===== Raw data =====

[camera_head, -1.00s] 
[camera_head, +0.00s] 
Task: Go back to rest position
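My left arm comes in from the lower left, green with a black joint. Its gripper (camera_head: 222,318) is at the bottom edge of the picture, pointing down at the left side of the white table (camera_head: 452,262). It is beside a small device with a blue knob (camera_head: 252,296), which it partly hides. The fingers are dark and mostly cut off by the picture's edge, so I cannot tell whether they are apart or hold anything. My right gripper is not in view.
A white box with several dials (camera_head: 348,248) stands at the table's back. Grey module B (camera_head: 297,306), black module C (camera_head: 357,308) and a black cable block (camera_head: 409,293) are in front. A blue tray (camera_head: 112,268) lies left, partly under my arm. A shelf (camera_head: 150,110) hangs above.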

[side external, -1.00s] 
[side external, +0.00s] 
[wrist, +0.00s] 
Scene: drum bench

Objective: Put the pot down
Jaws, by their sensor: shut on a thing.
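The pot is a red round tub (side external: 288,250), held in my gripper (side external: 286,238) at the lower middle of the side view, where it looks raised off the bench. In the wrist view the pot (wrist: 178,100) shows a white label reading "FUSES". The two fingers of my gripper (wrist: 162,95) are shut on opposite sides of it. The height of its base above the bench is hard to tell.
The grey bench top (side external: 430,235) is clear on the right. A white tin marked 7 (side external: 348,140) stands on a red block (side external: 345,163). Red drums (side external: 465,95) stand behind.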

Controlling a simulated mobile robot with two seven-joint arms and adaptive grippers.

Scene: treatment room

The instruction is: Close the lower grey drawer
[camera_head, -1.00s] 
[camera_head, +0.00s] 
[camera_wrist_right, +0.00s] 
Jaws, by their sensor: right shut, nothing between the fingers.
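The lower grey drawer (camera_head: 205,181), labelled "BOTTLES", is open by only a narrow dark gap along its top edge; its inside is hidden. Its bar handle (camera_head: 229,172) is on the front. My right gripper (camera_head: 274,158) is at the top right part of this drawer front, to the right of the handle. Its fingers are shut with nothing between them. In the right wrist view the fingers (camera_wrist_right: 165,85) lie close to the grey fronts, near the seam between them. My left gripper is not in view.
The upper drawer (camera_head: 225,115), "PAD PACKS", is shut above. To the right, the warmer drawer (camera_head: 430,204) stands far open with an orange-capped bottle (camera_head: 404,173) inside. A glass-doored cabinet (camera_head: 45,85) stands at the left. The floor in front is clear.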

=====
===== Raw data =====

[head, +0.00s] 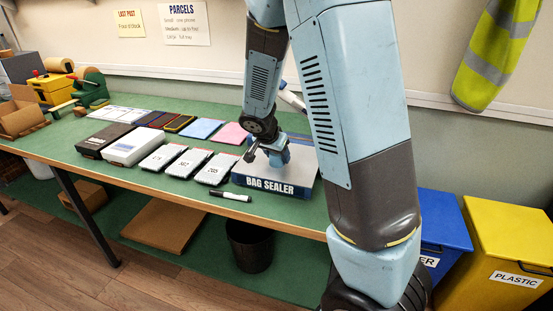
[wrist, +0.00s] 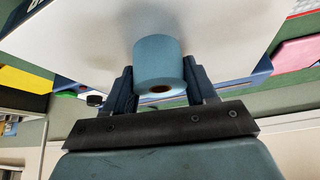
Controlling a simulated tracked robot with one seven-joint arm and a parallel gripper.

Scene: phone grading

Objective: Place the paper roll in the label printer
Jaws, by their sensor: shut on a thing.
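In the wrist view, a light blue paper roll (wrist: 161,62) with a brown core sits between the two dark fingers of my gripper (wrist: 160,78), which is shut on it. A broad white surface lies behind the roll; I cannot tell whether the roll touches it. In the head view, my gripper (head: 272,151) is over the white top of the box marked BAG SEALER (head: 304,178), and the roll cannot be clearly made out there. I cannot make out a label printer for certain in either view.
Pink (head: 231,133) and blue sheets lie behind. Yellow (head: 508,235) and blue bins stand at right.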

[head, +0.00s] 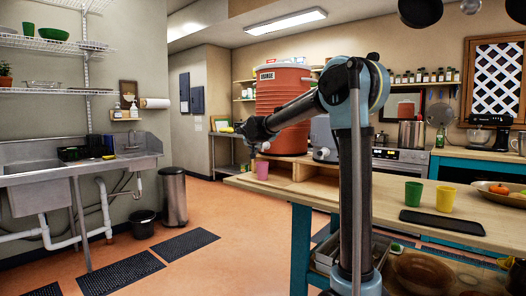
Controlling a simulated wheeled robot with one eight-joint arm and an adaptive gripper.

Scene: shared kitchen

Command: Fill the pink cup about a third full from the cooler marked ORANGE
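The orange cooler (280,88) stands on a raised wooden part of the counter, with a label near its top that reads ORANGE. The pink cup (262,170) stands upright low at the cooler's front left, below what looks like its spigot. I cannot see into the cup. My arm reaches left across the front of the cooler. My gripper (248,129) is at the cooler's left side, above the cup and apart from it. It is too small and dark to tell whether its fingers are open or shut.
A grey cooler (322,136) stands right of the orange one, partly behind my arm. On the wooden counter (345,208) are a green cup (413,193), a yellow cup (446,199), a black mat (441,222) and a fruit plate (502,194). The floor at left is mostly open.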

=====
===== Raw data =====

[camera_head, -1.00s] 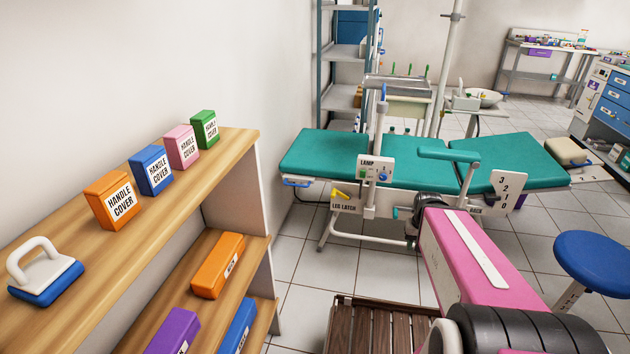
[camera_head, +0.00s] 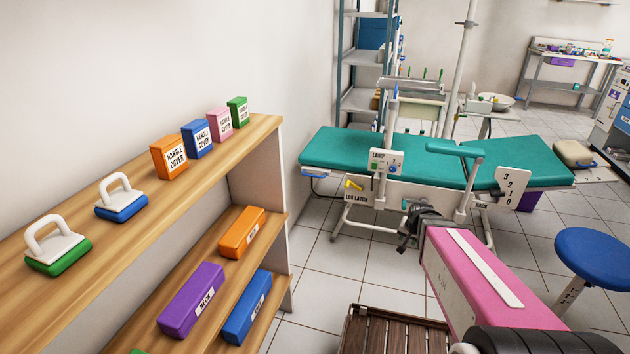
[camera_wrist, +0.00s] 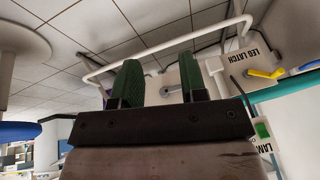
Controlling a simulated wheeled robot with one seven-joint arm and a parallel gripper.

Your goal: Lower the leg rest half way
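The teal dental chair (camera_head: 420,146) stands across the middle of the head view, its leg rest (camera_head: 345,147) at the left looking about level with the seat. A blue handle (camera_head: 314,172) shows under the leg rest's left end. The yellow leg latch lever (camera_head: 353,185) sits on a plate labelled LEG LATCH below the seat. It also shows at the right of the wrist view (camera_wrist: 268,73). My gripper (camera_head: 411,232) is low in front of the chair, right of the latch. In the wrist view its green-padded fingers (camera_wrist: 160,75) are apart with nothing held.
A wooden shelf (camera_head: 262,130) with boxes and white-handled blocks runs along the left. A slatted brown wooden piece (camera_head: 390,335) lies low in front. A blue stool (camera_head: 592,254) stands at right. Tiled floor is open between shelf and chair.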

=====

Count the lines in the records above that hold the word "robot", and give only that number.

# Expected answer:
4